The foregoing explains why Jesus makes such inexorable demands when calling men to join him as disciples: They have to leave everything; they must be fundamentally ready to sever even natural ties, including the bonds of family piety (“bury my father”); if necessary, to have nowhere to lay their heads; and to stake everything on one card, namely, the vocation and the Lord who calls. For Jesus himself is the Father’s synthesis of nature and supernature, world and Church. He is not merely one part of a synthesis to be completed by the Christian, as if it were the latter’s job to negotiate between, say, the demands of creation, on the one hand, and those of Redemption, on the other, or between his duties to the world, with its immanent laws and evolution, and his duties to the Church and her requirements.
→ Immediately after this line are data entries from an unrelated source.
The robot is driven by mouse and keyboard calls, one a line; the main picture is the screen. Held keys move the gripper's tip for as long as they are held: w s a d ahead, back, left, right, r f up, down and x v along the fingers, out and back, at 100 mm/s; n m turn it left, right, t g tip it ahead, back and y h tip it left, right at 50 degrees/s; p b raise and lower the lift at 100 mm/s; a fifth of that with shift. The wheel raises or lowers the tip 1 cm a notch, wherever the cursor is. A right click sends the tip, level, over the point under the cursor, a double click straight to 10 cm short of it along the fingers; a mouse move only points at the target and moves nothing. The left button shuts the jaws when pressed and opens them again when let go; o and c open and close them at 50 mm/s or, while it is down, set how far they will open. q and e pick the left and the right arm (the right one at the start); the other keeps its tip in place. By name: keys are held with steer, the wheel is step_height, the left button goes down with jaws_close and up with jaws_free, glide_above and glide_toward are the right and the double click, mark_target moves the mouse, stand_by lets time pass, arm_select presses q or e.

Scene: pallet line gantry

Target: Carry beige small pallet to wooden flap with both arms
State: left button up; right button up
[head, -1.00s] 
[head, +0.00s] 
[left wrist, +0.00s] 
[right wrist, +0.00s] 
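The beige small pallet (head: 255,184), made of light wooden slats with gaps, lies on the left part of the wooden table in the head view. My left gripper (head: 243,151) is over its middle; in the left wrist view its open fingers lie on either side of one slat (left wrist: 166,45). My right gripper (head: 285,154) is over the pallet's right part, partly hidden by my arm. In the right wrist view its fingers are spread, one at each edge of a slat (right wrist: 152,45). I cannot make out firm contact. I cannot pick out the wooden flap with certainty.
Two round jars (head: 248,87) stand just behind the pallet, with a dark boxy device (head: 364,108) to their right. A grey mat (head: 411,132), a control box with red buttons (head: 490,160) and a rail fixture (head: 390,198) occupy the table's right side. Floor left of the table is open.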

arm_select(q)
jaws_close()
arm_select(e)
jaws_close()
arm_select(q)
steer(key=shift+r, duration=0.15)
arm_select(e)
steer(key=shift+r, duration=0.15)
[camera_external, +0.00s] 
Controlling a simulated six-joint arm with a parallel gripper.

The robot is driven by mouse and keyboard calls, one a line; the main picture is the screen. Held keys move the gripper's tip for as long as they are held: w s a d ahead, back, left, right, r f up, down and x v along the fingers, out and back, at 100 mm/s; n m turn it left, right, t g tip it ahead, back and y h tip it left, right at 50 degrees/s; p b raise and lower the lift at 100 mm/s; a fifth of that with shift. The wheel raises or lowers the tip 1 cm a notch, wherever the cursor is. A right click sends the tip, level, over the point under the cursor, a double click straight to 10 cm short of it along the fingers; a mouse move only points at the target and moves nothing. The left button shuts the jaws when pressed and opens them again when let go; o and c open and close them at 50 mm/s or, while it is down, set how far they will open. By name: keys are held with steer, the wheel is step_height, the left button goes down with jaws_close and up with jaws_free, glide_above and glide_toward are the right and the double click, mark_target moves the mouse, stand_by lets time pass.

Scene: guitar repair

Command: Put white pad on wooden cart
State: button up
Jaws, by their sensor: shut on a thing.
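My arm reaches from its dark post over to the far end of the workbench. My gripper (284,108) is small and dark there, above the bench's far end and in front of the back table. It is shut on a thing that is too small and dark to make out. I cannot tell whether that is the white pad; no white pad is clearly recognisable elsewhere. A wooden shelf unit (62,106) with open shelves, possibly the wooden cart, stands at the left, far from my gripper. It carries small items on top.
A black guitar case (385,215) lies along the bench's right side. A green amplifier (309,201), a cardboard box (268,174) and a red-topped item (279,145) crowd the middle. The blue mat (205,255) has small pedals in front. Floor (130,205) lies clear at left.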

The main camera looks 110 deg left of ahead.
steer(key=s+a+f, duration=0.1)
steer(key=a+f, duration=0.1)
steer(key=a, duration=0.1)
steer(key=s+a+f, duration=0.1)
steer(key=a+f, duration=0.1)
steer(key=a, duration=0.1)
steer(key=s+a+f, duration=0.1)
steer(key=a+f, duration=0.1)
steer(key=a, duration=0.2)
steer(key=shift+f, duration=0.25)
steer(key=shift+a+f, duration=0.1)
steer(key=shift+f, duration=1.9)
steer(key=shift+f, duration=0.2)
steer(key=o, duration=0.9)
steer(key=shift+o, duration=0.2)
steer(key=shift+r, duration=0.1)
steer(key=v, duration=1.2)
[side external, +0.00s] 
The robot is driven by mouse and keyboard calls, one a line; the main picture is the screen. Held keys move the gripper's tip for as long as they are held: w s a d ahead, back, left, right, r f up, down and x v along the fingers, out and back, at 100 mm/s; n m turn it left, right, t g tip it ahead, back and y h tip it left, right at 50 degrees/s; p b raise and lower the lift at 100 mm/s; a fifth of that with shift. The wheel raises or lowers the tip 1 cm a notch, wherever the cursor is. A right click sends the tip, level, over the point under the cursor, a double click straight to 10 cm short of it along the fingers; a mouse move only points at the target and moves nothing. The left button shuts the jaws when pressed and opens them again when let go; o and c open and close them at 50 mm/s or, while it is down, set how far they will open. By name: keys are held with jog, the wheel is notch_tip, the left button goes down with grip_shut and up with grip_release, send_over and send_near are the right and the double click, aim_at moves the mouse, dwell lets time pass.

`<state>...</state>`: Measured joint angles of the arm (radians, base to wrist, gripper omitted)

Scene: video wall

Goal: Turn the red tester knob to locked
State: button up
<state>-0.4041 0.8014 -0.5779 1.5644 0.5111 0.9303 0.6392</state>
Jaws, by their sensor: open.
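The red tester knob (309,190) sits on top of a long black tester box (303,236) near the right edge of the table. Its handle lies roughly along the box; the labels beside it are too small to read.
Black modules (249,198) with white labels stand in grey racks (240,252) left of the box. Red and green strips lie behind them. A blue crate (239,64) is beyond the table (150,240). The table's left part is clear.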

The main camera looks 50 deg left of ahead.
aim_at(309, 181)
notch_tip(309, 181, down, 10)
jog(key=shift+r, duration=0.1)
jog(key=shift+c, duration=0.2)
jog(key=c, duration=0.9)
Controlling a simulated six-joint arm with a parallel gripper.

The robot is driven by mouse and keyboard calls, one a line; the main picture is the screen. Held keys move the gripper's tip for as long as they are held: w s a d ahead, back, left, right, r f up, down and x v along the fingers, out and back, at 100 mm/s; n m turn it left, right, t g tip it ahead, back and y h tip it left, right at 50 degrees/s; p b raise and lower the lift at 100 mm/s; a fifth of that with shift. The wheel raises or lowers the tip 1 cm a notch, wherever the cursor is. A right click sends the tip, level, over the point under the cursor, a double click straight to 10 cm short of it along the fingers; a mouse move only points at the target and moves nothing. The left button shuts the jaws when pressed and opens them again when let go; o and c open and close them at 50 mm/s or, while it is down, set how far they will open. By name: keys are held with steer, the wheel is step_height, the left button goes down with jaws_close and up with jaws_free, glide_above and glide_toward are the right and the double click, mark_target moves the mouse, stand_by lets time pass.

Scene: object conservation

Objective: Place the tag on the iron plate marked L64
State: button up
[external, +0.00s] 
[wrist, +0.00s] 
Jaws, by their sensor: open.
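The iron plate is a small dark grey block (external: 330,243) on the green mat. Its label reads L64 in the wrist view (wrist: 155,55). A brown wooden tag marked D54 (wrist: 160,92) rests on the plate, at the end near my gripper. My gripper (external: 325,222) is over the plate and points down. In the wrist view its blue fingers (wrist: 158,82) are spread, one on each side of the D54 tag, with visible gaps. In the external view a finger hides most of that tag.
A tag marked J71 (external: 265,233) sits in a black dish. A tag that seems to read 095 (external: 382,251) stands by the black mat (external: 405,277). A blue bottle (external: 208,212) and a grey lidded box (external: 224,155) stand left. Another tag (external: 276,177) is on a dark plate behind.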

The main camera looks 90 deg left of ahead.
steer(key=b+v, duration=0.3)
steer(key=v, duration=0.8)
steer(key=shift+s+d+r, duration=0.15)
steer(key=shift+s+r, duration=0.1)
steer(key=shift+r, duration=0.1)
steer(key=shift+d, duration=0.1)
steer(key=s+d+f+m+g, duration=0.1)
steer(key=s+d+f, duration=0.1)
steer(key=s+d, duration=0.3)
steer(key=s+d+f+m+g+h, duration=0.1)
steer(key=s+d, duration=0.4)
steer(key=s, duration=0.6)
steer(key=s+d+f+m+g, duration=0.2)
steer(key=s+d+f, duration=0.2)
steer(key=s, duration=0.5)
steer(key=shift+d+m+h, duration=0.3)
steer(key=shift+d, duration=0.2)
This approach begins so far downstream, and is thus so misleading, that it hinders any clear view of the original truth of the Gospel. If this approach were correct, man, rather than Christ and God, would be the final arbiter of creation’s integration into Christ. This points to the problem with the contemporary Church’s claim to achieve the synthesis on her own and to base the nature and scope of her vocation on it: Whenever she goes beyond her competence in this way, she completely misses the original meaning of vocation given in Revelation. We need to stress this point with special vigor today, because the tendency to limit the required “Yes,” to qualify it with codicils, is blighting vocations everywhere like mildew. People nowadays want to commit themselves only for a time (and so deprive God of any chance to engage the whole man), or else only for a certain work they find attractive or “relevant” (and so tie the hands of their ecclesiastical superiors, who can no longer fully engage them). Some groups (including some secular institutes) even build acceptance of such half- or quarter-readiness into their statutes. Phenomena like these reveal a superficial preoccupation with what “the Church” needs, or what “our time” needs, or even worse, what today’s priest or religious “needs” for his harmonious personal development, rather than with what God needs. The only thing God can use for his Kingdom is total, unconditional self-gift.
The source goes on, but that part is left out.